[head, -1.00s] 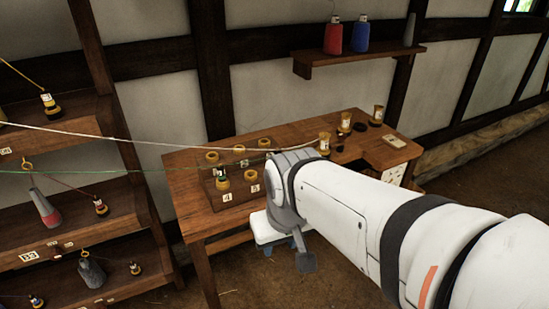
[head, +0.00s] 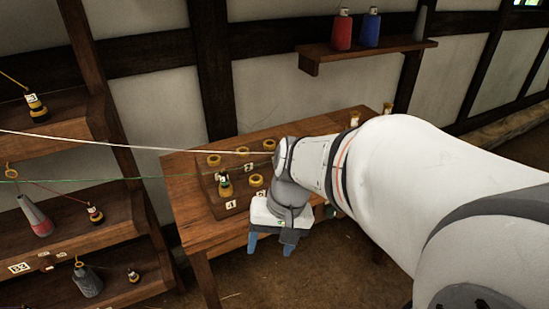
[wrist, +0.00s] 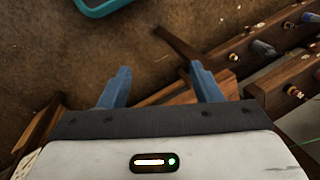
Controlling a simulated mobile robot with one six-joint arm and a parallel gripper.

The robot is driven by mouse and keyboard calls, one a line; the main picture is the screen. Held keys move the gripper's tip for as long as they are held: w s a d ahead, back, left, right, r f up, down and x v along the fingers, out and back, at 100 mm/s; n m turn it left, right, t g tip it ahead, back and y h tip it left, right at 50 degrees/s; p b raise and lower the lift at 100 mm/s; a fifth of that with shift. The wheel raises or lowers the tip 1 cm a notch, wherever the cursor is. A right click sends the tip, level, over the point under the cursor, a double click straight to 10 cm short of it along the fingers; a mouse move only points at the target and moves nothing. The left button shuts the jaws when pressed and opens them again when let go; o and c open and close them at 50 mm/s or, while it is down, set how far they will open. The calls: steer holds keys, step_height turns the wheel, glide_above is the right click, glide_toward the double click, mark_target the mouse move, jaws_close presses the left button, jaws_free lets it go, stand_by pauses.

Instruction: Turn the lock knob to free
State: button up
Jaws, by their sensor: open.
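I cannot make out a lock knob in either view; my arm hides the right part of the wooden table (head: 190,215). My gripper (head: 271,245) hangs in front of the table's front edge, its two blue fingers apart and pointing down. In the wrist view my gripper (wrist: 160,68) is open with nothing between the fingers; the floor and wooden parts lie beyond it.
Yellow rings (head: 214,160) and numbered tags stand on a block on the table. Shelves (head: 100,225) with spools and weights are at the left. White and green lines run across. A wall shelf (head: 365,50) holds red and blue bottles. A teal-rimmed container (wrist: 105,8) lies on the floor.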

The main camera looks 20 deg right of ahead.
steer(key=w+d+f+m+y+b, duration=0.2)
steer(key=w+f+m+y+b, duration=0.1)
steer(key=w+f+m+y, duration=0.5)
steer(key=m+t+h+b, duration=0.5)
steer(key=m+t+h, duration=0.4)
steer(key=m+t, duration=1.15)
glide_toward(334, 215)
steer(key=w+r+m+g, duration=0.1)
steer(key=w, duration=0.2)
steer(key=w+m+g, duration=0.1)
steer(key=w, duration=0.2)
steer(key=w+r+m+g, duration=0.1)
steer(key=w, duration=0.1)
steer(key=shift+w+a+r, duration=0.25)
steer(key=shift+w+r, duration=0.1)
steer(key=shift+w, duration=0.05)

--

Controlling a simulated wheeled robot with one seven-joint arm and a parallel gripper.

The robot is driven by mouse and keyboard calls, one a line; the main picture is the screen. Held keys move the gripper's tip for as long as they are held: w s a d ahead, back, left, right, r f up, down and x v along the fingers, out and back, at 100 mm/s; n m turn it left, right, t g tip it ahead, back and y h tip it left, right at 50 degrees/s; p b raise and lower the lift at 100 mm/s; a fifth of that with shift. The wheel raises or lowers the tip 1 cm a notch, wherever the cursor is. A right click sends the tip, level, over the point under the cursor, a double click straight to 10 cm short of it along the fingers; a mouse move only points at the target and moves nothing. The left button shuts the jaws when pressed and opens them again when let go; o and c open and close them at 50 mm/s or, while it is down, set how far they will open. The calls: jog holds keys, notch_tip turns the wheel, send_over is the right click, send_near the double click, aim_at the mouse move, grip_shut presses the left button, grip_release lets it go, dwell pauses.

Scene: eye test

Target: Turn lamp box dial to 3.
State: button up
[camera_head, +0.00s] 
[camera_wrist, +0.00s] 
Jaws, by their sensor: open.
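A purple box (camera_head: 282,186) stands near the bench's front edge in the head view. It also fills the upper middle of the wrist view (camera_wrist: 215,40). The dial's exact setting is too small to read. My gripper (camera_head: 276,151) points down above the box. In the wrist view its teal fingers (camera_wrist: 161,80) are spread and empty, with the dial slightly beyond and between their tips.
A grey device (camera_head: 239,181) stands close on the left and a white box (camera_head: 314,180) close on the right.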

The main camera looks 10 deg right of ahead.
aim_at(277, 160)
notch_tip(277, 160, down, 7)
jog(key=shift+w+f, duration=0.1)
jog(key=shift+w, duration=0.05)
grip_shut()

* * *

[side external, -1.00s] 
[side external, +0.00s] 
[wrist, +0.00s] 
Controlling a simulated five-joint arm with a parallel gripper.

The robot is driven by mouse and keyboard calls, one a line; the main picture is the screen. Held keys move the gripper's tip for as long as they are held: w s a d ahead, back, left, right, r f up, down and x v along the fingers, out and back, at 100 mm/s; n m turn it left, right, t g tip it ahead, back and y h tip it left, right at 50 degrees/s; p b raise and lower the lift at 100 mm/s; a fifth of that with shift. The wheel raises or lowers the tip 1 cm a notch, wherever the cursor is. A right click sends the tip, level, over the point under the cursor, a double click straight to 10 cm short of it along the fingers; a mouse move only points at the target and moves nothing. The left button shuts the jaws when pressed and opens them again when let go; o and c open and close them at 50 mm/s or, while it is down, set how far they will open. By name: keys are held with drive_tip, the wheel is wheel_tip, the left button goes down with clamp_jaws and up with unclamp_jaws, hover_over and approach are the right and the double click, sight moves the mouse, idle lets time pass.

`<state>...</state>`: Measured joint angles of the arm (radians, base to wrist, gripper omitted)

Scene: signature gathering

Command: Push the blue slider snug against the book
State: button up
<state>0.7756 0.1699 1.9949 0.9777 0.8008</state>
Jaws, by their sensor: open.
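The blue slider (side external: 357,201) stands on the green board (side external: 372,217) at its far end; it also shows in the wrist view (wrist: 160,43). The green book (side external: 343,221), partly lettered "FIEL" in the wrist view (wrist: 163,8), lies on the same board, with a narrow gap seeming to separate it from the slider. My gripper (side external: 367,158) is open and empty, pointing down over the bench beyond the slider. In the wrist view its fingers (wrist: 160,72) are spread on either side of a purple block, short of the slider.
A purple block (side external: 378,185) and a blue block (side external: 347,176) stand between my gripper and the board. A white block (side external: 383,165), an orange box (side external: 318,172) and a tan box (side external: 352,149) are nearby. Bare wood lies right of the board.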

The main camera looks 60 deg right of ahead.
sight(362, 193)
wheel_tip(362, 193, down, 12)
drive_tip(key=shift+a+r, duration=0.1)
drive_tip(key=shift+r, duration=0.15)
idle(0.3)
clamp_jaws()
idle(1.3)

WORK TO DO -
Look over the material above and show each line where "parallel" appears.

TASK RESPONSE -
Controlling a simulated mobile robot with one six-joint arm and a parallel gripper.
Controlling a simulated wheeled robot with one seven-joint arm and a parallel gripper.
Controlling a simulated five-joint arm with a parallel gripper.

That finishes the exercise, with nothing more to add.